My openings worked for me, but about two years ago came a slump where I couldn’t see anything tactically and so I began to think that my openings weren’t keeping me sharp and/or my middlegame experience wasn’t broad enough. So armed with my 2000 floor, I began to take riskless risks with the Scandinavian, the Budapest, and 1.e4, but still with weird side lines like the Grand Prix. I admire the super grandmasters and the club players that emulate their sharp systems. But I shudder at the thought of booking up the Dragon, Najdorf, Scheviningen, Sveshnikov, Kalashnikov, Paulsen, Pelikan, Taimanov Sicilians. Most likely I’d choose Alapin or Closed or Grand Prix or even Morra to avoid all that theory and then I’d be a maverick again. Then what about French/Scandinavian/Alekhine/Philidor/Pirc? And which way to go on double king pawns: King’s Gambit, Ruy Lopez, Scotch, Italian? How many lifetimes do I have to learn this game?

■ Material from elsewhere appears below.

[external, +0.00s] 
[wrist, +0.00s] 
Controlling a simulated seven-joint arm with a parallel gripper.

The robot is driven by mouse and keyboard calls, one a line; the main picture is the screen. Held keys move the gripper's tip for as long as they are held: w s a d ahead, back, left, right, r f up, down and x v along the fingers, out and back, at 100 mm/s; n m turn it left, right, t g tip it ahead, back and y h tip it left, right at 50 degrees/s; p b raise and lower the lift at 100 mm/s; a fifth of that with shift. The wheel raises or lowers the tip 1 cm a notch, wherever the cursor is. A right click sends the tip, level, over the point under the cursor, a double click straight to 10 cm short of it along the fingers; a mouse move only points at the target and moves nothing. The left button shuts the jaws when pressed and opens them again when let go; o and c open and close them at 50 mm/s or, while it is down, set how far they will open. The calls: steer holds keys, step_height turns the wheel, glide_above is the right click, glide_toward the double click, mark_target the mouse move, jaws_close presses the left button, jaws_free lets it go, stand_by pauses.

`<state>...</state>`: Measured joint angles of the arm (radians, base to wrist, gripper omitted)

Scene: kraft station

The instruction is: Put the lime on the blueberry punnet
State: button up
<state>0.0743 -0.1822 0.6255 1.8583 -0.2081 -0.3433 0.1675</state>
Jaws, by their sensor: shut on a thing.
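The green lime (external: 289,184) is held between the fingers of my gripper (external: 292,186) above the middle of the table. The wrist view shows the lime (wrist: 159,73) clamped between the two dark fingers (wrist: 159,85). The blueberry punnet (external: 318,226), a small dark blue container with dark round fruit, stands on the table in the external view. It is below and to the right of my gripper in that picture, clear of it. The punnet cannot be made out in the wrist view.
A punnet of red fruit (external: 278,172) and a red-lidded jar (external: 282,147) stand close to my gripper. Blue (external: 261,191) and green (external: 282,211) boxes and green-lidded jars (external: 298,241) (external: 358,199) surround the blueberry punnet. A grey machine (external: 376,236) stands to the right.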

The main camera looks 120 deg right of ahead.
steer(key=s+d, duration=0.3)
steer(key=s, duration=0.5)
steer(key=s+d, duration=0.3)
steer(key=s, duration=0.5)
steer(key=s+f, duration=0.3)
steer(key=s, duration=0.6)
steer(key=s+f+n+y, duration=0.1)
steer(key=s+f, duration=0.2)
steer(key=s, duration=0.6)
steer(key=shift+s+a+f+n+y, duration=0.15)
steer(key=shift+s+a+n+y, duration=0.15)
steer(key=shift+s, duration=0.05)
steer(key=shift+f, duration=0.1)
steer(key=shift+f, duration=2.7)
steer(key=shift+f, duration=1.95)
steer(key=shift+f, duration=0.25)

The powers of the grandmasters and the strong memory types remind me of two movies. In Song of the South, after duping Brer Fox into throwing him into the Briar Patch, Brer Rabbit says, “I was born and bred in the briar patch.” And in The Princess Bride, after defeating Vizzini the Sicilian in a battle of wits, Westley says, “I’ve spent the past few years building up an immunity to iocaine powder.” A while back I quoted Nietzsche’s “That which does not kill us makes us strong.” And Druknknite quotes Muhammad Ali in the banner of his blog, “I hated every minute of training, but I said, ‘Don't quit. Suffer now and live the rest of your life as a champion.’” Incidentally, Drunknknite is a strong memory type and one I foresee blowing past me and making it at least to 2100 if not 2200.

What's the risk in studying new openings? I'm afraid that the briar patch will swallow me up and other areas of my game will atrophy. Perhaps a balanced diet of Chess Tempo and guess-the-master's-move is the remedy.

Some say that grandmasters such as Kramnik and the late Wojtkiewicz have narrow opening repertoires. It would be an attractive compromise to emulate such strong players in their legitimate but “narrow” repertoires. I have made databases of their games, but this remains another thing in my round tuit bin.

Should I boldly follow the masters into the depths of the abyss? Or should I continue down the path less traveled by in search of creativity? Should I play within myself and perhaps stagnate in my chess knowledge? Or should I tax my aging brain in the hopes that chess mastery lies beyond the briar patch of variations? I should point out that these questions are mostly rhetorical. Some people at the club are fond of pointing out that my openings are weak, but I think the pots in their glass houses are as black as my kettles. I’m just stubborn enough not to listen to even well-reasoned arguments from authoritative sources. Perhaps if Mark Dvoretsky wrote in and pragmatically appealed for me to switch to the Ruy Lopez…but of course I have slipped back into Zip-a-dee-doo-dah Land.

One thing that is perhaps pushing me to the tipping point: I just recently discovered Castling Queen Side. The author shows the true grit that I find so inspiring about lower rated players. She had 270 LOSSES this year alone, compared with my total 371 GAMES in my 16-year tournament chess career. Puts to shame my whining ways. Among some of her listed New Year’s “non-resolutions” is “Learn new openings.” I’ve spent years avoiding learning. Perhaps it’s time to try to grow as a chess player and try something new.

1 comment:

Polly said...

Thanks for mentioning my non-resolution.

Damn kids! I've had my fill of them, and all of their theory. I still haven't decided what direct I'm going to take with my openings. The thought of learning new stuff fills me with dread, but making the same mistakes over and over again isn't exactly a picnic either.